City Council Speaker Christine Quinn pledged to help find a solution for what residents complained is a dangerous, garbage-strewn two-way street in Sunnyside Gardens.
“It’s very clear that it’s not a safe situation,” Quinn said of Barnett Avenue, during a visit to the tenants’ association monthly meeting at the Phipps Garden Apartments recently.
On Friday, February 1, Quinn plans to return to the neighborhood with Department of Transportation Commissioner Janette Sadik-Khan so that the agency can begin formulating a plan for the street, which many consider the border between the Gardens and Woodside and stretches from 43rd Street to Woodside Avenue.
“We are going to walk the street to make that street actually a street, to make it safe and to take the garbage away that day,” she told a collection of about two dozen residents on Tuesday, January 15.
“I don’t want to come back here in two years at the end of my speaker’s term and say I tried but I couldn’t get it done,” Quinn said.
The last time that Quinn had visited Barnett Avenue, in support of designating a 16-block area as a historic district, she had seen the problem firsthand - fast-moving traffic, winding curves, no sidewalks, and the narrow roadway.
“The police officers that were escorting us when we got back into the car said, ‘You know, that’s not very safe,’” Quinn recalled.
Tenants’ association co-President Dorothy Cavallo added that, “everybody was dodging the automobiles that day.”
“It is really a forgotten area,” Cavallo added during a 10-minute question and answer session with the Council Speaker.
Also of concern to local residents were the issues of trailers used as classrooms in local schools and a reduction of parking spaces.
“We are losing a lot of parking spaces, which will be replaced with many less,” said tenants’ association co-President Gerry Perrin, referring to the possibility that additional buildings may be built within the Phipps Garden Apartments.
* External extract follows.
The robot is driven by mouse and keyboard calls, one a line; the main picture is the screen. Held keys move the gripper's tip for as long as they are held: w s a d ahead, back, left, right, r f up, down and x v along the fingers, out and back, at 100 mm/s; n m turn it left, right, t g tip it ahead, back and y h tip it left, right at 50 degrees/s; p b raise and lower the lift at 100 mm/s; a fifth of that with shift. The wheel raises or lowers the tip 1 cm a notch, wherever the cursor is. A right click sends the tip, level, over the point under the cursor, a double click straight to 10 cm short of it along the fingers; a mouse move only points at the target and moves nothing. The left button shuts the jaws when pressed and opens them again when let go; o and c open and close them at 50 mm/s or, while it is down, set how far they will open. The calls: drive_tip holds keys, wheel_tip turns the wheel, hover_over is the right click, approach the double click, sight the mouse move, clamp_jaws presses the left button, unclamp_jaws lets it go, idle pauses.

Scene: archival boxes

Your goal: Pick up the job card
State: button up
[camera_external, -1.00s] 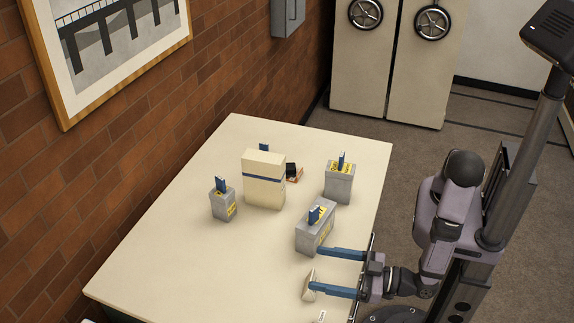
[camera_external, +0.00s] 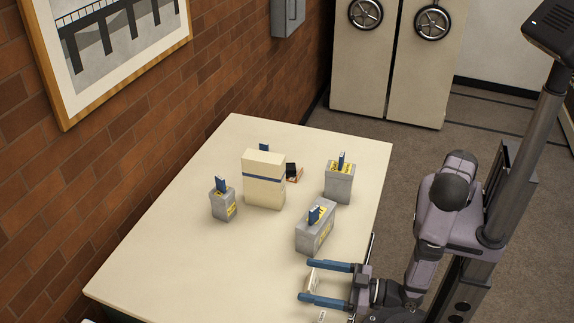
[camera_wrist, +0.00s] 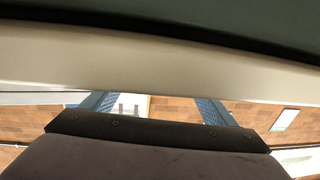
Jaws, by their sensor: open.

Quinn promised to alert residents should the plan progress.
Quinn also praised the association for raising their concerns and working with each other and elected officials.
“I’m a member of my tenants’ association also, so I know the difference it makes having a strong tenants’ association, Quinn said.
Earlier in the evening, Councilmember Eric Gioia congratulated the residents’ group for forcing Phipps Garden’s management to repair leaks, which had spread to more than 100 apartments.
“When you go to court and fight a big land owner, it’s tough. In a lot of ways it’s like David and Goliath,” he said.